Namun, kedatangan armada besar ini justru memicu kekhawatiran di kalangan pelaku industri otomotif Brasil dan serikat pekerja.
BYD dan Gelombang Ekspansi Global
BYD, produsen kendaraan listrik (EV) dan hybrid plug-in terbesar di dunia, telah mengerahkan armada kapal kargonya sendiri untuk mempercepat ekspansi ke pasar global. Brasil menjadi target utama mereka. Hingga Mei 2025, sudah empat kali kapal BYD berlabuh di negeri samba, membawa sekitar 22.000 kendaraan.
Analisis Reuters menunjukkan bahwa BYD menjadikan Brasil sebagai pijakan utama setelah menghadapi hambatan perdagangan di Eropa dan Amerika Serikat. Di Eropa, mobil China dikenakan bea masuk sebesar 45,3%, sementara di AS mencapai lebih dari 100%, disertai pelarangan software China di kendaraan.
Baca Juga: BYD Ambil Langkah Hukum terhadap 37 Influencer atas Dugaan Pencemaran Nama Baik
Kekhawatiran Industri Lokal: “Impor Berlebihan”
Menurut data Asosiasi Industri Otomotif Brasil (ANFAVEA), impor mobil asal China diperkirakan melonjak 40% pada 2025, mencapai 200.000 unit, atau sekitar 8% dari total registrasi mobil ringan di negara tersebut.
Pejabat industri menilai bahwa alih-alih membangun pabrik dan menyerap tenaga kerja lokal, perusahaan-perusahaan China seperti BYD justru memanfaatkan tarif rendah sementara untuk membanjiri pasar. Serikat pekerja seperti IndustriALL Brasil menyebut ini sebagai bentuk “penyalahgunaan celah kebijakan.”

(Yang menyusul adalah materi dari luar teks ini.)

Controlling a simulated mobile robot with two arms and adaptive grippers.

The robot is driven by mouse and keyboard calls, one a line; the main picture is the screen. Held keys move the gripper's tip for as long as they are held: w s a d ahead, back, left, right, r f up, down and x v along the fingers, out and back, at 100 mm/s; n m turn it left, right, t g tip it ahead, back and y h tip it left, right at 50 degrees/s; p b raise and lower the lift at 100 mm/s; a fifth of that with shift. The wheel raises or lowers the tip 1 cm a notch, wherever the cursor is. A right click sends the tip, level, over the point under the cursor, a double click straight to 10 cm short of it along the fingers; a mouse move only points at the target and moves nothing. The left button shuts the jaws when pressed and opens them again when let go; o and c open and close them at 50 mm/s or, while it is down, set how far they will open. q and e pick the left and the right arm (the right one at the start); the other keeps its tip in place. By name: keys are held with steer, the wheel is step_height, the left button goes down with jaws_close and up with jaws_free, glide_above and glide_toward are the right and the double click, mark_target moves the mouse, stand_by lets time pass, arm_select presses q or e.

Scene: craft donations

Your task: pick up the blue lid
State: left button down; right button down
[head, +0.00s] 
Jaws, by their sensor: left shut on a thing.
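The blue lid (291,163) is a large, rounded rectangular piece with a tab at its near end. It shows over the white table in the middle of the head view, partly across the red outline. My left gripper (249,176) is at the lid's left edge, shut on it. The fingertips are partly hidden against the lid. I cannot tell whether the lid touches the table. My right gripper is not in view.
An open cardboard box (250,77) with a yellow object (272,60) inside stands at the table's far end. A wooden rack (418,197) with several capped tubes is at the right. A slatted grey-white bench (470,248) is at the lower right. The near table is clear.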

“Negara lain mulai menutup pintu untuk China, tapi Brasil tidak,” kata Aroaldo da Silva, presiden IndustriALL Brasil. “China memanfaatkan itu.”
Tarif Impor dan Permintaan Percepatan Kenaikan
Brasil saat ini masih menerapkan tarif impor kendaraan listrik sebesar 10%, yang akan dinaikkan bertahap hingga 35% pada 2026. Namun, ANFAVEA dan serikat pekerja mendorong agar kenaikan ini dipercepat setahun lebih awal guna melindungi industri dalam negeri dari banjir produk asing.

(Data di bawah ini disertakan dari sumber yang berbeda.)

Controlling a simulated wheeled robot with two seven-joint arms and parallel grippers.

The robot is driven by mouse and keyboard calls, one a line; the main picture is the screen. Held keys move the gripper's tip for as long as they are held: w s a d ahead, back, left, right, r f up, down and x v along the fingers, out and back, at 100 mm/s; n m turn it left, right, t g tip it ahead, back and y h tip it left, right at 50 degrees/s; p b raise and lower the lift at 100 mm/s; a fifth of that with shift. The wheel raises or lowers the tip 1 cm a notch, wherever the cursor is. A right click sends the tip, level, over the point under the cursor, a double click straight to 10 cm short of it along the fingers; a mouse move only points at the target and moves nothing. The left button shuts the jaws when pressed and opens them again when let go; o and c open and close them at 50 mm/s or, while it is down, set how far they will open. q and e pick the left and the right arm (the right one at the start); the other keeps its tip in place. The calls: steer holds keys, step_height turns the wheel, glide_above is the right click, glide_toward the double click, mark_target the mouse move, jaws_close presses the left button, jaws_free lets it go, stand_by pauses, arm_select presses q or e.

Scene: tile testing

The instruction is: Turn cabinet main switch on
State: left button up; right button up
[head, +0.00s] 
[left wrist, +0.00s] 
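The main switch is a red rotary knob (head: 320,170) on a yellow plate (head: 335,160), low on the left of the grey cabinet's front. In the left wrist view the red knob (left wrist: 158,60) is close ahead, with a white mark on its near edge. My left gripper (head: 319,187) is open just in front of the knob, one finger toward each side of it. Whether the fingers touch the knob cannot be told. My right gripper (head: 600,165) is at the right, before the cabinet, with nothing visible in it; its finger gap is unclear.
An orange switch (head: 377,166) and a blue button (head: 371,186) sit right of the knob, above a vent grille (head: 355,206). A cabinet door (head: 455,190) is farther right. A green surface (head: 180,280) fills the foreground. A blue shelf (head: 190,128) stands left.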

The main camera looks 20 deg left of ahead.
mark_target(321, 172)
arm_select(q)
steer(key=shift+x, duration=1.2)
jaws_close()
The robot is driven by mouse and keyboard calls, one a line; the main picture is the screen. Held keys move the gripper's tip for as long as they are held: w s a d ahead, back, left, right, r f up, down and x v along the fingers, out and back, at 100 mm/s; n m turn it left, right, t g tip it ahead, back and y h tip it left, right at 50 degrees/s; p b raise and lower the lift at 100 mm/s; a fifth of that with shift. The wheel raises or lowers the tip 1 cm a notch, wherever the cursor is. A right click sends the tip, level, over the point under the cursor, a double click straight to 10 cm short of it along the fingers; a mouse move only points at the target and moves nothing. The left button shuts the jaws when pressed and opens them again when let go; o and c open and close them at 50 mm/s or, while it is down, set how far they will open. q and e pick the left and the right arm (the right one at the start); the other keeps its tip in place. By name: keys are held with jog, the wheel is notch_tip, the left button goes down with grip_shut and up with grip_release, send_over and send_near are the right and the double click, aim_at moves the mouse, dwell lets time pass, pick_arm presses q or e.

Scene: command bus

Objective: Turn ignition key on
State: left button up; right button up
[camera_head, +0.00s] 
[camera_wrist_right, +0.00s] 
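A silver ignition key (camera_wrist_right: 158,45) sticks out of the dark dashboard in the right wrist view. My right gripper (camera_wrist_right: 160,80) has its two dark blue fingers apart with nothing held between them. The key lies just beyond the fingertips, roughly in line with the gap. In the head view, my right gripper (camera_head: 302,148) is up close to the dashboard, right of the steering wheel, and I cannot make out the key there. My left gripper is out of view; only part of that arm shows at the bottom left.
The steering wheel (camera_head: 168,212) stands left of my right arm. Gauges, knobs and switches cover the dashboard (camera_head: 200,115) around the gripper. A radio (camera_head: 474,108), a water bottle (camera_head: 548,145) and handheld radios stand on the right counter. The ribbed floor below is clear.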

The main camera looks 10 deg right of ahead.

Kementerian Pembangunan, Industri, dan Perdagangan Luar Negeri Brasil menyatakan bahwa permintaan percepatan tarif masih dalam tahap kajian.
Janji Pabrik Belum Terealisasi
Pada 2023, BYD sempat disambut dengan antusias saat mengumumkan pembelian bekas pabrik Ford di negara bagian Bahia. Pemerintah berharap kehadiran pabrik ini akan menciptakan lapangan kerja dan mendukung transisi energi hijau. Namun, investigasi pelanggaran tenaga kerja di lokasi konstruksi menyebabkan penundaan operasional hingga Desember 2026.

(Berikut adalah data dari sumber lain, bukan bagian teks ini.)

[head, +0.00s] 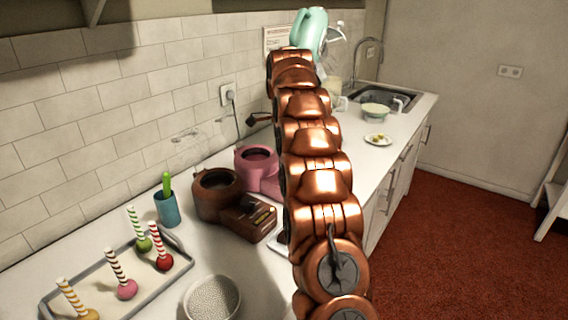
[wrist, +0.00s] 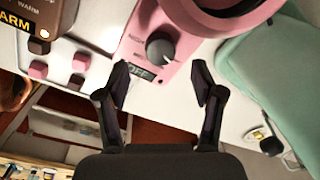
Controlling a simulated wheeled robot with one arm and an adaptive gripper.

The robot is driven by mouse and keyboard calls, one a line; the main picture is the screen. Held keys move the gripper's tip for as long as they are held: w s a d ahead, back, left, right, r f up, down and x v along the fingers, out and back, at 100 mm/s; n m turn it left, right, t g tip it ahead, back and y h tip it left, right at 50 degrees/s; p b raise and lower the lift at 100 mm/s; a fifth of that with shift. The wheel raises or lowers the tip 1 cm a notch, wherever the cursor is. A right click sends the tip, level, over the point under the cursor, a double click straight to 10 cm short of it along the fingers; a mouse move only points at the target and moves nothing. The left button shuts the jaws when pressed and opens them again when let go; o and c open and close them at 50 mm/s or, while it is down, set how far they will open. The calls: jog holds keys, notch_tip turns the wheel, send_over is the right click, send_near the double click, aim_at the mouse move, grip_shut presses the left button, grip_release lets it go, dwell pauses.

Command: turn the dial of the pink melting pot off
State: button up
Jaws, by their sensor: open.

Situasi serupa juga dialami GWM (Great Wall Motors), yang menunda pembukaan pabriknya lebih dari setahun. Kini, GWM berjanji mulai produksi Haval H6 di Brasil pada Juli tahun ini, dengan menggandeng sekitar 100 pemasok lokal.
Baca Juga: Pasar Mobil Listrik (EV) Global Melaju Kencang, BYD Jadi Mesin Pertumbuhan Baru
Sebaliknya, BYD belum menunjukkan tanda-tanda pengembangan rantai pasok lokal, menurut IndustriALL.
“Kalau semua komponen dan teknologi dari luar, apa nilai tambah yang sebenarnya diberikan pabrik itu?” tegas Da Silva.
Impor Masih Mendominasi Penjualan EV
Meski terdapat kekhawatiran dari industri lokal, faktanya kendaraan listrik asal China menyumbang lebih dari 80% penjualan mobil listrik di Brasil, menurut Asosiasi Kendaraan Listrik Brasil (ABVE).
Brasil sebenarnya memiliki cadangan mineral melimpah seperti litium, namun belum memiliki infrastruktur lengkap untuk memproduksi seluruh komponen EV secara mandiri. Hal ini membuat ketergantungan pada impor tetap tinggi.